La Veille en réseau que nous présentons dans la suite est une
réponse aux différents biais dont nous venons de parler.
La veille en réseau est entendue au sens réseau d'entreprises
et d'organismes divers (spécialistes de l'information, experts...)
coopérant de manière distribuée, comme un ensemble
d'acteurs semi-autonomes, adaptant leur comportement aux circonstances et
planifiant leurs propres stratégies, dans un processus d'échange
d'informations animé par des médiateurs actifs et des experts de
différents domaines sensibles, qui communiquent à travers un
dispositif technique (le réseau de veille).
L'objectif principal est de permettre la diffusion d'informations
scientifiques, techniques, réglementaires, concurrentielles ou
commerciales qui relèvent d'un tissu géo-économique
particulier.
Notre démarche est proche de la notion d'Intelligence
économique qui insiste sur les pratiques collectives de gestion de
l'information stratégique, la collectivité se situant au niveau
du secteur, de la région ou de la nation:
L'intelligence économique peut être définie
comme l'ensemble des actions coordonnées de recherche, de traitement et
de distribution en vue de son exploitation, de l'information utile aux acteurs
économiques.
(...)La notion d'intelligence économique implique le dépassement
des actions partielles désignées par les vocables de
documentation, de veille (scientifique et technologique, concurrentielle,
financière, juridique et réglementaire).
(...)Les défis ne sont jamais présentés sous l'angle de
la compétition mais traitent de la manière de passer d'une
individualisation de la gestion de l'information à un processus
d'actions collectives [Martre 1994].
La notion de réseau apparaît souvent dans la littérature
sur la veille mais organise la veille intra-organisationnelle
[Laîné 1991], [Jakobiak 1991], [Martinet 1989], [Turner 1994]. Les
réseaux dans ce contexte sont propres à une organisation ou
guidés par les objectifs d'une seule organisation. De tels
réseaux ne peuvent égaler en rentabilité un maillage
informationnel entre partenaires (entreprises, administrations,
collectivités).
Il faut donc examiner comment les informations et les méthodes de
traitement qui sont disponibles en îlots peuvent être
intégrées dans un processus d'échange qui sera en
équilibre entre la coopération et la concurrence mais qui permet
aux acteurs d'en tirer une satisfaction individuelle et collective. L'ensemble
des acteurs acquièrent ainsi une vision de l'environnement concurrentiel
où il s'inscrit et accède à des informations moins
structurées, plus rares car propres au réseau et plus
fécondes pour leurs stratégies respectives. Les acteurs doivent
être choisis sur des critères précis de confiance et de
complémentarité. La concurrence est ainsi reportée
à un niveau de granularité supérieur ou sur d'autres
aspects que ceux qui motivent la coopération.
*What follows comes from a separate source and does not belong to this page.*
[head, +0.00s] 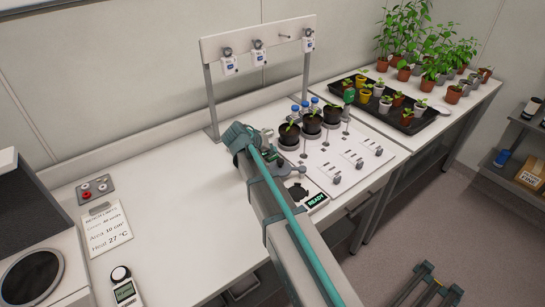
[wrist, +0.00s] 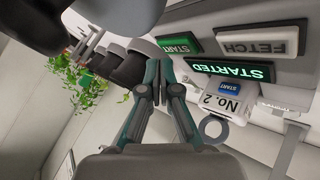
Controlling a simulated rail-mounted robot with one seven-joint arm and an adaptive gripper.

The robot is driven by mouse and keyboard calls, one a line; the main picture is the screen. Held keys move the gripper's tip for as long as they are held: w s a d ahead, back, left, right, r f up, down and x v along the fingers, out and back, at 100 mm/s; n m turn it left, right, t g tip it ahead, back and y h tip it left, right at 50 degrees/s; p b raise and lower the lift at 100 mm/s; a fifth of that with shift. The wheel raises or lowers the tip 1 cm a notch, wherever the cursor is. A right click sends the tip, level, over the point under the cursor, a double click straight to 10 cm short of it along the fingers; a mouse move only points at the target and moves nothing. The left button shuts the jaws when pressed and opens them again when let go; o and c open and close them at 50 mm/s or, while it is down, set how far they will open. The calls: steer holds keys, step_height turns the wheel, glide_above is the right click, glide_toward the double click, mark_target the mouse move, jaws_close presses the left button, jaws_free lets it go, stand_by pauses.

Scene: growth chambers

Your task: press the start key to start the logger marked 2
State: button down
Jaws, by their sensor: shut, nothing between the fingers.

Il peut permettre l'éveil de petites ou très petites entreprises
à la veille en réduisant les coûts d'accès à
l'information, diffusant des expériences profitables ou des
études à caractère général tout en leur
ouvrant des perspectives de partenariat avec des entités donneurs
d'ordre ou des experts dans des domaines divers. On peut espérer une
augmentation des informations disponibles sur l'environnement
technico-économique et géo-économique, une
différenciation et une combinaison de points de vue sur des
problèmes stratégiques, une inscription dans un réseau
d'intérêts, une connaissance plus précise de
l'environnement local, une prise en compte d'informations informelles.
Un certain nombre de critères permettent de caractériser un
réseau comme nous le montrons dans le tableau suivant s'appuyant sur
[Michel 93].
CARACTERISTIQUES |
EXEMPLES |
Identité du réseau
C'est un ensemble de critères plus ou moins manifestes permettant d'apprécier l'appartenance à une même entité |
Métiers des entreprises (méthodes et outils communs, fournisseurs/produits, client)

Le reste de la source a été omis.